Given material:
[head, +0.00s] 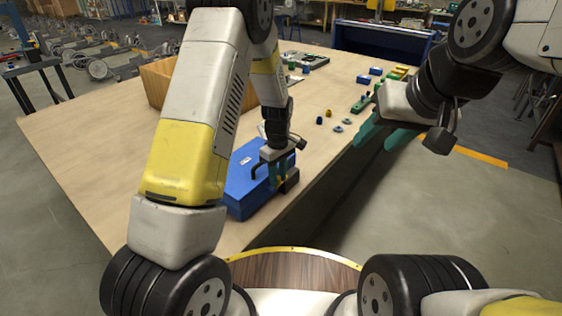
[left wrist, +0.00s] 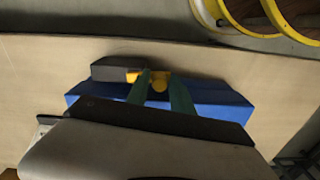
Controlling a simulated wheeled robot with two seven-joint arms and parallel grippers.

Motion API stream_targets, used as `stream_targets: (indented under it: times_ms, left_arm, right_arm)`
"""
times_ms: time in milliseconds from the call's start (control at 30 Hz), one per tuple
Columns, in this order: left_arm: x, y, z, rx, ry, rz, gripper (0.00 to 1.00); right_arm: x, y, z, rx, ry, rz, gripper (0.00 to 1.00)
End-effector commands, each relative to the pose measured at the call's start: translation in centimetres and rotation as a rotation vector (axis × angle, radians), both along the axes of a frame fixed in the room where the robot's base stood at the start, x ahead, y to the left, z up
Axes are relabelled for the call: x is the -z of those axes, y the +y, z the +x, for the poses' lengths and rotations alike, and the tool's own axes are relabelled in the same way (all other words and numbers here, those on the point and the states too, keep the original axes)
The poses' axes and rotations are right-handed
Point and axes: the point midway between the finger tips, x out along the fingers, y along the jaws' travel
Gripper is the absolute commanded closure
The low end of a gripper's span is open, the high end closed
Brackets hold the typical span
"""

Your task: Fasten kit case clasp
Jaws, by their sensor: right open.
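The blue kit case (head: 245,180) lies on the near part of the table, close to its front right edge. It also shows in the left wrist view (left wrist: 215,98), with a dark block (left wrist: 115,68) and a yellow clasp part (left wrist: 133,76) along its side. My left gripper (head: 280,178) is at the case's right side. In the left wrist view its green fingertips (left wrist: 158,86) stand apart with a yellow part between them; whether they press on it I cannot tell. My right gripper (head: 383,134) is open and empty, over the table's right edge.
A wooden box (head: 155,84) stands behind my left arm. Small blue, yellow and green parts (head: 322,119) and a green strip (head: 362,103) lie farther back on the table (head: 80,130). The table's left part is clear. A blue bin (head: 385,42) stands beyond.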

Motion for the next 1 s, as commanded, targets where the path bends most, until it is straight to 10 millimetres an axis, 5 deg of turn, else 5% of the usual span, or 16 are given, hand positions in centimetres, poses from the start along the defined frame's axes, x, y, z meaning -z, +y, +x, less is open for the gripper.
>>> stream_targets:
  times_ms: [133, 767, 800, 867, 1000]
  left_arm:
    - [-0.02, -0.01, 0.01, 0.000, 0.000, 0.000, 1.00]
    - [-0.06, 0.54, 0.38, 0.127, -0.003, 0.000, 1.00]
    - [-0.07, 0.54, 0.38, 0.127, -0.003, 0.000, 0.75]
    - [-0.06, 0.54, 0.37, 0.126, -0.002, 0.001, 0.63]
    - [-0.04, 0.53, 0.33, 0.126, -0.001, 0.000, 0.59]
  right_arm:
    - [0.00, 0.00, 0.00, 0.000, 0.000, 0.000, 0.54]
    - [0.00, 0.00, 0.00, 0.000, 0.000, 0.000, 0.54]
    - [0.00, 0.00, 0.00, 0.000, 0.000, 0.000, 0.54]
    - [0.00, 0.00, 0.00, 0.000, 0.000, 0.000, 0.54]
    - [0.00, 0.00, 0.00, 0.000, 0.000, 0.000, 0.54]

Problem requirements:
All of the material above needs to be restated exactly, with no pictures.

Task result:
[head, +0.00s] 
[left wrist, +0.00s] 
Controlling a simulated wheeled robot with two seven-joint arms and parallel grippers.

Motion API stream_targets, used as `stream_targets: (indented under it: times_ms, left_arm, right_arm)`
"""
times_ms: time in milliseconds from the call's start (control at 30 Hz), one per tuple
Columns, in this order: left_arm: x, y, z, rx, ry, rz, gripper (0.00 to 1.00); right_arm: x, y, z, rx, ry, rz, gripper (0.00 to 1.00)
End-effector commands, each relative to the pose measured at the call's start: translation in centimetres and rotation as a rotation vector (axis × angle, radians), both along the axes of a frame fixed in the room where the robot's base stood at the start, x ahead, y to the left, z up
Axes are relabelled for the call: x is the -z of those axes, y the +y, z the +x, for the poses' lengths and rotations alike, and the tool's own axes are relabelled in the same way (all other words and numbers here, those on the point and the states too, keep the original axes)
The poses' axes and rotations are right-handed
Point and axes: the point midway between the finger tips, x out along the fingers, y along the jaws' travel
Gripper is the absolute commanded closure
The low end of a gripper's span is open, the high end closed
Brackets hold the typical span
"""

Your task: Fasten kit case clasp
Jaws, by their sensor: right open.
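The blue kit case (head: 245,180) lies on the near part of the table, close to its front right edge. It also shows in the left wrist view (left wrist: 215,98), with a dark block (left wrist: 115,68) and a yellow clasp part (left wrist: 133,76) along its side. My left gripper (head: 280,178) is at the case's right side. In the left wrist view its green fingertips (left wrist: 158,86) stand apart with a yellow part between them; whether they press on it I cannot tell. My right gripper (head: 383,134) is open and empty, over the table's right edge.
A wooden box (head: 155,84) stands behind my left arm. Small blue, yellow and green parts (head: 322,119) and a green strip (head: 362,103) lie farther back on the table (head: 80,130). The table's left part is clear. A blue bin (head: 385,42) stands beyond.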

Motion for the next 1 s, as commanded, targets where the path bends most, until it is straight to 10 millimetres an axis, 5 deg of turn, else 5% of the usual span, or 16 are given, hand positions in centimetres, poses from the start along the defined frame's axes, x, y, z meaning -z, +y, +x, less is open for the gripper.
>>> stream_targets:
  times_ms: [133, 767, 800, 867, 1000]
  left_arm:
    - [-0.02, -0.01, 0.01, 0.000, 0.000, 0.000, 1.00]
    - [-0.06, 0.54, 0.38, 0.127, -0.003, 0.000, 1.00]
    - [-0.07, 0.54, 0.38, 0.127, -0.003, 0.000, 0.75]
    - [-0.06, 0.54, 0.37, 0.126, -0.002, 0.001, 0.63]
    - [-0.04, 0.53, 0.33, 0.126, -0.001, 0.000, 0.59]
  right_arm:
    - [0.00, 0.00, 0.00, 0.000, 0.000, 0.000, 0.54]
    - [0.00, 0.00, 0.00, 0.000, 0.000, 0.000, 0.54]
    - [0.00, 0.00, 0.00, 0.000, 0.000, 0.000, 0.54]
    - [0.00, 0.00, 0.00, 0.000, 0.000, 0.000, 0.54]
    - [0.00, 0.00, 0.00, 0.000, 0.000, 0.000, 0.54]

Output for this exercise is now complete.